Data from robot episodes
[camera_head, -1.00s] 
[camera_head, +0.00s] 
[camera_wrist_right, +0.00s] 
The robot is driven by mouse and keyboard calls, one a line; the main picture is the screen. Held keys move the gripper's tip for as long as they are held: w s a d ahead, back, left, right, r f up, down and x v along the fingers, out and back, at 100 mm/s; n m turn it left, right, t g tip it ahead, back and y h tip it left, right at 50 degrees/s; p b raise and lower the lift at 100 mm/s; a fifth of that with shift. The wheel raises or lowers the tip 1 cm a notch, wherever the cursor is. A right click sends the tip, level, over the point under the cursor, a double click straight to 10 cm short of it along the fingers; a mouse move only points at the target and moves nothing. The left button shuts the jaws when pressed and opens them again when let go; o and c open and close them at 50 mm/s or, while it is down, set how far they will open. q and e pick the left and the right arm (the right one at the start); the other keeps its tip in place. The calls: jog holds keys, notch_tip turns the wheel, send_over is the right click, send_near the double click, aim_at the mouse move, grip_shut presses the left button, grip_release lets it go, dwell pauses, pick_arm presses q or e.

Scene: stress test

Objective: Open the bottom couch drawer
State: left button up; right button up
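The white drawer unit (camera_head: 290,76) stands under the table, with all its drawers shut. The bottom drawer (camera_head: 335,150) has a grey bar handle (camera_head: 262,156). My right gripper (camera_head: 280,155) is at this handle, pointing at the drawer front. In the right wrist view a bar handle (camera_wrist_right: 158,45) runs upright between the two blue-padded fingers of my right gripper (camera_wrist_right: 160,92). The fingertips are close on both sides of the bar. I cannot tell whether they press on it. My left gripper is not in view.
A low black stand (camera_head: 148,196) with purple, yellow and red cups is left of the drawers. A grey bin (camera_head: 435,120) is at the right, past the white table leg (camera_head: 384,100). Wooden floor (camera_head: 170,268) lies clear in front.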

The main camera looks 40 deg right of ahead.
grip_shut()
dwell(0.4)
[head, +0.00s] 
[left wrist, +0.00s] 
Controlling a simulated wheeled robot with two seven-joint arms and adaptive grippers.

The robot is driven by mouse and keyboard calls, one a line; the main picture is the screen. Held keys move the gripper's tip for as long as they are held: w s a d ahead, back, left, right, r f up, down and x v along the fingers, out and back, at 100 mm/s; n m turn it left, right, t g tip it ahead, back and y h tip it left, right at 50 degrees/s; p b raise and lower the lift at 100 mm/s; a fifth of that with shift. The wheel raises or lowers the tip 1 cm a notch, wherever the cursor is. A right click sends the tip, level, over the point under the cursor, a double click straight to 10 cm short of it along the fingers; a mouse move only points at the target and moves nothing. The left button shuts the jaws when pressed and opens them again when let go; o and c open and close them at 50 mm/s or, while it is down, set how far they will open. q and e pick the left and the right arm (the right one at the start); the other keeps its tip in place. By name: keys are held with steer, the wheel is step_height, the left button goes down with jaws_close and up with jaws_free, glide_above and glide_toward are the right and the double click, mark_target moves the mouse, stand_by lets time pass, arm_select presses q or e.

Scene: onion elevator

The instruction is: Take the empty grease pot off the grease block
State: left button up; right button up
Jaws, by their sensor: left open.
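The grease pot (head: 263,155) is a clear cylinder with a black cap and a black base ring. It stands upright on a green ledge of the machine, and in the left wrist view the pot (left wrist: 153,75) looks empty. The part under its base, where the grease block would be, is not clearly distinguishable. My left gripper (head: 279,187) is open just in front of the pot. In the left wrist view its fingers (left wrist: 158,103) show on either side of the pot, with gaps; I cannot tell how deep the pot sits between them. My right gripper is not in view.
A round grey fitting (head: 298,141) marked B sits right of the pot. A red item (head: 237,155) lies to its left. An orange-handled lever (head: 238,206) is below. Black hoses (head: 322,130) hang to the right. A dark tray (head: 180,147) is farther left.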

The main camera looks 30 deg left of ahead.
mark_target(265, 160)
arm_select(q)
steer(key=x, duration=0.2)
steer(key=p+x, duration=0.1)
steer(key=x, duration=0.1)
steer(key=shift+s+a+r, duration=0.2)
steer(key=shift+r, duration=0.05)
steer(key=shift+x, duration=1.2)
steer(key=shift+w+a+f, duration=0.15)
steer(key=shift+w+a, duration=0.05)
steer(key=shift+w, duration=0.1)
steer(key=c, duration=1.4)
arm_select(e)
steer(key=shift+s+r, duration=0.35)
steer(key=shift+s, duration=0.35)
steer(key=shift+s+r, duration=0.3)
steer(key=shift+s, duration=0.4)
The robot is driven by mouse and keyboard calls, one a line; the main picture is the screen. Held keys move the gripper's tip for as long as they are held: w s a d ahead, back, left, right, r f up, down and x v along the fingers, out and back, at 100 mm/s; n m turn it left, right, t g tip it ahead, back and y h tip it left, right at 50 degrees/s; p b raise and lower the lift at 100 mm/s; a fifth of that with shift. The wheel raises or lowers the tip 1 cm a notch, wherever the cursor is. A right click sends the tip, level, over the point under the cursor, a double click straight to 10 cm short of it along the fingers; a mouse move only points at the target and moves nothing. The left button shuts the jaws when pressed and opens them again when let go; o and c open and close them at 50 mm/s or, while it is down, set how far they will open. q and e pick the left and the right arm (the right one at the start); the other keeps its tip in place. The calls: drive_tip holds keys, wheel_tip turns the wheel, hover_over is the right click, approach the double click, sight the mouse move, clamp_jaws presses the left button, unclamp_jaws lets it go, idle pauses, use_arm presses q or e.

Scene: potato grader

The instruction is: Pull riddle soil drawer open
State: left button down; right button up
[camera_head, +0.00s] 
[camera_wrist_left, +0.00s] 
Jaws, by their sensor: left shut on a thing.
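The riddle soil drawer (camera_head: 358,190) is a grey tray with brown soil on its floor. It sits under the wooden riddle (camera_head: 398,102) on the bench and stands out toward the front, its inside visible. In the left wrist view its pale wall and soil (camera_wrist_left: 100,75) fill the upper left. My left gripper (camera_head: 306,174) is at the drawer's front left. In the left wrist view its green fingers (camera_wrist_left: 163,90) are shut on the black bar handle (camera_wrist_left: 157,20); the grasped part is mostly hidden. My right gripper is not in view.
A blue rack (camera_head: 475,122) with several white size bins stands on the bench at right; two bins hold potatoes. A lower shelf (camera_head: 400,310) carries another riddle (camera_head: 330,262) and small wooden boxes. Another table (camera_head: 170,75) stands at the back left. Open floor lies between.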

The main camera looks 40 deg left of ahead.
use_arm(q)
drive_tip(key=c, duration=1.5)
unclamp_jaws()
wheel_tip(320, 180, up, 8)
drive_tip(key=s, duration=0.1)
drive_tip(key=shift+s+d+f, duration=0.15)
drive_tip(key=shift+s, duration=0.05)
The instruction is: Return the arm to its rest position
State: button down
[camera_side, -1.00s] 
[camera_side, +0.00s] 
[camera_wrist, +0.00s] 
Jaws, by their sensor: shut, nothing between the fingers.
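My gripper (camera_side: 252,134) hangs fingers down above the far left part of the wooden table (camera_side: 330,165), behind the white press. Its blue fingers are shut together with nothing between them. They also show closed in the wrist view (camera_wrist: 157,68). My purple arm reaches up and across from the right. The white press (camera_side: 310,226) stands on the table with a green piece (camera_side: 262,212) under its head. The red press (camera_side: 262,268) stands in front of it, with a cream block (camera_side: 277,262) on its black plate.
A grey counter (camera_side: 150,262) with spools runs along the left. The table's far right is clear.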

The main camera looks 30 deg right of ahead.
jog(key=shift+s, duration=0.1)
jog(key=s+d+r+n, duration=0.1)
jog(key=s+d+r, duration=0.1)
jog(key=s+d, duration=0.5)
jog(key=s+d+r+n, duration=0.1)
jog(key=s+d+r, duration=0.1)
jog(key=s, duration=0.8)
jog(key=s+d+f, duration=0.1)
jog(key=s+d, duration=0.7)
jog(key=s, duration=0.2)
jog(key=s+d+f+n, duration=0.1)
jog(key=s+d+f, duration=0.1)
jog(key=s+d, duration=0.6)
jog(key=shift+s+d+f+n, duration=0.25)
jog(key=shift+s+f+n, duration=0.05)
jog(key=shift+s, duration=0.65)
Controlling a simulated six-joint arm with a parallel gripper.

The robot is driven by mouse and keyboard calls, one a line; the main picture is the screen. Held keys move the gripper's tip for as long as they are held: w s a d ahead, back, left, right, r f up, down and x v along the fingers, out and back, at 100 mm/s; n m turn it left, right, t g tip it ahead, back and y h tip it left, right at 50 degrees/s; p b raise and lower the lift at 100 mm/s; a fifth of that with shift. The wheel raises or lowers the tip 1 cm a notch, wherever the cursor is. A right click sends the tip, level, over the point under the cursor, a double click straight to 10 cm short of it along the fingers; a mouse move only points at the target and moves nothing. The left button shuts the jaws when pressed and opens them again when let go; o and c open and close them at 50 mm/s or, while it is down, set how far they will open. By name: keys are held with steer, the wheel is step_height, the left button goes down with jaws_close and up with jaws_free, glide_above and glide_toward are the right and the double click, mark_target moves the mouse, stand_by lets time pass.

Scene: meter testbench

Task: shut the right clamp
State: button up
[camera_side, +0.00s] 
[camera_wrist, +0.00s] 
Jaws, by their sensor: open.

* Problem statement: Extract all lines of the records above that include "joint".

* Reply to the exercise:
Controlling a simulated wheeled robot with two seven-joint arms and adaptive grippers.
Controlling a simulated six-joint arm with a parallel gripper.

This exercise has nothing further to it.